The switch has two holes per terminal which can nicely hold two wires nicely stripped together.
This is far more compact and easy in my opinion that using unnecessary many parts.
For example, in a conventional switch box would be the “Line” romex and the “Load” romex. The manual suggests to connect Line/Load as usual but then says to use a wire nut to connect the two neutrals together PLUS a pigtail that then goes to the switch.
But in reality it’s way more convenient to just connect both neutrals to the switch terminal.
Same thing with grounds.
In fact, some of my boxes are so crowded with fat, hard to bend 12AWG wires that I wouldn’t have any chance even adding more wire nuts.
If you only have two neutral conductors in the box, then you can use both back-wire holes for the conductors in lieu of a pigtail. But in multi-gang boxes, you will typically have more than two neutral conductors. Neutrals should NEVER be daisy chained, so using a pigtail is the proper technique.

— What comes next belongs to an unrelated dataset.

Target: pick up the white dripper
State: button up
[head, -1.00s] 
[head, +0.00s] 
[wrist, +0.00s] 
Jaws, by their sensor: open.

Regarding grounds, there is only one back-wire hole, and it is designed to secure one conductor. So using a pigtail is the proper technique.
For neutrals, it depends upon who you ask. Some electricians will daisy chain, some will pigtail. To my knowledge, there isn’t anything in the NEC that prevents daisy chaining a neutral. But if you do daisy chain them, then a failure of one device will take out everything downstream. And the upstream device will carry the load of everything downstream. Plus, if a downstream device loses a neutral due to a failure, it no longer has a return path to the panel via a neutral, which can complicate other issues.
So the TLDR is that there are mixed opinions on this practice (for neutrals). Some consider pigtails to be the proper technique and others don’t. I fall into the former camp.